La première question que l'on peut se poser est : « à quoi sert d'étudier les climats du passé ? »

On peut y répondre en disant que c'est le propre de l'homme de chercher toujours à en savoir davantage, qu'il a besoin de connaître et de comprendre le monde qui l'entoure, qu'au pied d'une montagne, il éprouve l'appel des cimes et veut aller au sommet, qu'au bord d'un océan il veut savoir ce qu'il y a de l'autre côté, s'il y en a un…. C'est vrai, mais on peut donner une autre réponse. Pour prévoir le climat de l'avenir, il faut comprendre le fonctionnement du système climatique. Or, c'est un domaine où l'on ne peut pas faire d'expériences alors que, pour la plupart des lois physiques, on peut les répéter jusqu'à comprendre le fonctionnement du phénomène que l'on étudie.

Pour comprendre le fonctionnement du système climatique, il n'y a guère d'autre moyen que d'étudier comment le climat s'est modifié dans le passé et essayer de remonter aux causes de ces modifications.

Ce modifications ont laissé des traces plus ou moins nettes dans un certain nombre d'enregistrements climatiques. En voici quelques exemples qui seront traités plus ou moins rapidement : enregistrements historiques, dans le bois, dans les traces des glaciers, dans les sédiments (nature du sédiment, contenu en fossiles, géochimie des fossiles), dans les glaces des glaciers

Mais examinons d'abord une question fondamentale. On ne peut guère espérer avoir des enregistrements directs de paramètres climatiques, comme la température moyenne, la pluviométrie, etc. que pour une période très courte et encore, dans les pays européens. Les plus longs enregistrements de température en Europe ne remontent qu'à la première moitié du 17ème siècle.

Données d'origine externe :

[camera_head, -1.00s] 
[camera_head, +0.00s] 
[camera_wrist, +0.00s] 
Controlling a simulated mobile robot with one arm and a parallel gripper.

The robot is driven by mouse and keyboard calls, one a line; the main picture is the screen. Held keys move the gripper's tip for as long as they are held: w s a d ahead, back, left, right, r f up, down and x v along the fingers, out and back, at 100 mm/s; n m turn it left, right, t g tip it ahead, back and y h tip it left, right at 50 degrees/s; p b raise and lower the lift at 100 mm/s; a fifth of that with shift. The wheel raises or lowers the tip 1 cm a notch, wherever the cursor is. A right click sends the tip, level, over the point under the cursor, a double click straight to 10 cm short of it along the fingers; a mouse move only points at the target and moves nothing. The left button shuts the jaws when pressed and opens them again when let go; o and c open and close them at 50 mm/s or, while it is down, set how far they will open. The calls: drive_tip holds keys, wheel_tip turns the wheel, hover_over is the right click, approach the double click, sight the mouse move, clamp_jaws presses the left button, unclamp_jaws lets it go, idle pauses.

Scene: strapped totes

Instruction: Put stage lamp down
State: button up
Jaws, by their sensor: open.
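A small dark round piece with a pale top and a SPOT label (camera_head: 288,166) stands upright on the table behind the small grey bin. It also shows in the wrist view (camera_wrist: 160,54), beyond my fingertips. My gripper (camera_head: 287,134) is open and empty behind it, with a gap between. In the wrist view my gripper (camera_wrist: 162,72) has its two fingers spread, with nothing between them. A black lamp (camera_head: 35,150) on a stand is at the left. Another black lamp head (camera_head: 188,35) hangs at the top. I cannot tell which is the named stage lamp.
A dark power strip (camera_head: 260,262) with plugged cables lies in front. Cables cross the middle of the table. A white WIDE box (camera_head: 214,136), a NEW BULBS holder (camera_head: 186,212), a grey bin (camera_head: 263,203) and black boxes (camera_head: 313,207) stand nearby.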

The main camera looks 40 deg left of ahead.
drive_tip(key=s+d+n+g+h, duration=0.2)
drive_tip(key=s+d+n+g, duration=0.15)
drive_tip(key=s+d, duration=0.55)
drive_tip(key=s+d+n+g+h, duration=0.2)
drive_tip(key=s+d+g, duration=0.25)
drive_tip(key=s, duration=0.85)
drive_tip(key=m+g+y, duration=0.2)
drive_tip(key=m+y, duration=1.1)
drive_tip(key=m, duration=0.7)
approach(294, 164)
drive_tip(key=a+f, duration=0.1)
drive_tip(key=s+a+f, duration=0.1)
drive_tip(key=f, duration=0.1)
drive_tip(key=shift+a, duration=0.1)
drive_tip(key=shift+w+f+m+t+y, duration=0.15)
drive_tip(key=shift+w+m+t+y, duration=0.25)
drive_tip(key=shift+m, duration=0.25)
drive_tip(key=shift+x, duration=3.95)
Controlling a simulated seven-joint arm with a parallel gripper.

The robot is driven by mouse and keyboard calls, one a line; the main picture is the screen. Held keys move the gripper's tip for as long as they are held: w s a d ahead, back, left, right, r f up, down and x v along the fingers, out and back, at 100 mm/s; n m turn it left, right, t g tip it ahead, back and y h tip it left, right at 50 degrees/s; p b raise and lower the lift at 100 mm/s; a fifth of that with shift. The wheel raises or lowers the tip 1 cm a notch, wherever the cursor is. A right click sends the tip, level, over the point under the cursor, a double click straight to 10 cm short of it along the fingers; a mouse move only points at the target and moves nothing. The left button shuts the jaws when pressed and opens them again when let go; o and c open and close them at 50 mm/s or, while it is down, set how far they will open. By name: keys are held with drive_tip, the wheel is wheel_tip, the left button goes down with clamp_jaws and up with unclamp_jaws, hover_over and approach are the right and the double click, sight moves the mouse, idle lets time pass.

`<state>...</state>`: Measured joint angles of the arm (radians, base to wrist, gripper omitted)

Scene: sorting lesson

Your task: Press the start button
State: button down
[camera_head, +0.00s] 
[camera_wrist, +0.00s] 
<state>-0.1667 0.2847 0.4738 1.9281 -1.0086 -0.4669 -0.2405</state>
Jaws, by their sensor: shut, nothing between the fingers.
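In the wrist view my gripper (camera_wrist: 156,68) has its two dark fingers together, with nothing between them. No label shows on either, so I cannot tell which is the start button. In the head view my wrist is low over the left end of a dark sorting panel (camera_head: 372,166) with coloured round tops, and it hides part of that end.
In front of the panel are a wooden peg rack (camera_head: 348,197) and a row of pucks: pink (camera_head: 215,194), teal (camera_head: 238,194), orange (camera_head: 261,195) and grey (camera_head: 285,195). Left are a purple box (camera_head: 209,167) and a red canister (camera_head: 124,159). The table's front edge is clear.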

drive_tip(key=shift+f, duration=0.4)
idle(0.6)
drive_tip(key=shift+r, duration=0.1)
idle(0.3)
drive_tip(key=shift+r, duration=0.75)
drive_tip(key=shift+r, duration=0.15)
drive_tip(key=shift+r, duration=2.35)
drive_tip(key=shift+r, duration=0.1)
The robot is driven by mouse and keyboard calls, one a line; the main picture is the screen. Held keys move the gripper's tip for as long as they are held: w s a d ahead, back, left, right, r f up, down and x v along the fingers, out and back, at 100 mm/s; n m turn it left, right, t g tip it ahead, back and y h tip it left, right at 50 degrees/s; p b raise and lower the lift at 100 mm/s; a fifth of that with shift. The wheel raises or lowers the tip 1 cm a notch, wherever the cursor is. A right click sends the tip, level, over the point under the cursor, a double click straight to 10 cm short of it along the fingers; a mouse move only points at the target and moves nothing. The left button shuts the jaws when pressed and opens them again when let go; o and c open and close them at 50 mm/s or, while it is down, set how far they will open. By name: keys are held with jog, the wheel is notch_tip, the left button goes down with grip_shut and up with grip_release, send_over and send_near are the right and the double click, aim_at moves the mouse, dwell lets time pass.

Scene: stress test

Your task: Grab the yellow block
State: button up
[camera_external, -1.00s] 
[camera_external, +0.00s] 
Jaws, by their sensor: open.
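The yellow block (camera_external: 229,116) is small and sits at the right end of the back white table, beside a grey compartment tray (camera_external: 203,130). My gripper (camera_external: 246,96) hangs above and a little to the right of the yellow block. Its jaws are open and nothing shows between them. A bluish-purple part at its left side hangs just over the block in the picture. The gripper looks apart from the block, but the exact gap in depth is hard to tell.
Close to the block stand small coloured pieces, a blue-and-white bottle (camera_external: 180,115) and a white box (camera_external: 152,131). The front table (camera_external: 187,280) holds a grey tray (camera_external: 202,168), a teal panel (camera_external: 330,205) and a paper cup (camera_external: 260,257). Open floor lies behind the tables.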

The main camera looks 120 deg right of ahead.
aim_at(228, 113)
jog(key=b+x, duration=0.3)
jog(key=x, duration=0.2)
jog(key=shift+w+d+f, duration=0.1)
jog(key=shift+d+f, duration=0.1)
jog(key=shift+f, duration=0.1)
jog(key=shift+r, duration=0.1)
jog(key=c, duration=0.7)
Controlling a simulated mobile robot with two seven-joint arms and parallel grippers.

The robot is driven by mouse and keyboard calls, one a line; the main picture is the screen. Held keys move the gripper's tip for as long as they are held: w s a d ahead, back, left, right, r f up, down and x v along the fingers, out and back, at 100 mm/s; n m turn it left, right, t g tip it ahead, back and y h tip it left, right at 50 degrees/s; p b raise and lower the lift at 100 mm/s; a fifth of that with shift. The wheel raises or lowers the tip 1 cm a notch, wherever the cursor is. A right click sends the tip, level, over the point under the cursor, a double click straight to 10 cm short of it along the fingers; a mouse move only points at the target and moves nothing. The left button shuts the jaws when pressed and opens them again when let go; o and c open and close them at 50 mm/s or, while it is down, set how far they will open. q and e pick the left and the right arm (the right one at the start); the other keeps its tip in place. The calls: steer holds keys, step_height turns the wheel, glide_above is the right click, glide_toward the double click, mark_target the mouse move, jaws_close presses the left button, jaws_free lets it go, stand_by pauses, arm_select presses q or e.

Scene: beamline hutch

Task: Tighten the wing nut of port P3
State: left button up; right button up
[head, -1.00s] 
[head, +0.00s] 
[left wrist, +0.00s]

Pour le reste on est obligé de passer par des indicateurs climatiques (ce que l'on nomme, en anglais, proxy, au pluriel, proxies). Ce sont des quantités liées plus ou moins étroitement à des paramètres climatiques. Pour les utiliser, il faut, dans un premier temps, déterminer la liaison (par exemple corrélation) entre un indicateur climatique et des mesures de paramètres climatiques (température, précipitation…). Une fois une relation (de préférence quantitative et exprimée par une équation) obtenue, on pourra utiliser cette liaison pour, avec des indicateurs trouvés dans des enregistrement anciens (on verra qu'il peuvent dater de centaines de milliers ou de millions d'années) obtenir (avec une certaine incertitude) la valeur de paramètres paléoclimatiques.

Deux exemples historiques peuvent être donnés parmi les quantités que l'imagination des chercheurs a pu inventer.

Le premier concerne la date de la floraison des cerisiers au Japon. A Kyoto, par exemple, elle est connue depuis plus de 1000 ans. Comme elle est en relation avec la température moyenne, elle a permis d'évaluer les variations de température pendant ces 10 siècles. Peut-être certains estimeront que ce travail vaut autant par la poésie qui s'en dégage que par sa précision.

Le second concerne la banquise d'Islande. Celle-ci peut bloquer les ports pendant de longs mois. Il a été démontré que la durée de ce blocage était en relation avec les températures, mesurées de 1846 à 1919. Cette relation étant établie, on peut alors calculer les températures des années antérieures pour lesquelles existent des archives donnant la durée du blocage des ports par la banquise.

Mais lorsqu'il n'y a pas d'archives, il faut trouver autre chose.

Les enregistrement dans les arbres peuvent être utilisés. On sait que les troncs, coupés, montrent des anneaux (ou cernes) annuels qui permettent d'en déterminer l'âge, c'est de la dendrochronologie. Mais la largeur des cernes et la composition géochimique du bois sont en relation avec le climat de la région où ces arbres ont poussé et peuvent constituer des indicateurs paléoclimatiques. Certains arbres sont très âgés, comme les pins « bristelcone » (Pinus longaeva) des Montagnes Rocheuses de l'ouest des Etats-Unis qui peuvent atteindre 4800 ans. En comparant cerne à cerne de vieux arbres et des bois coupés dans les siècles précédents, on peut aujourd'hui remonter à plus de 11000 ans.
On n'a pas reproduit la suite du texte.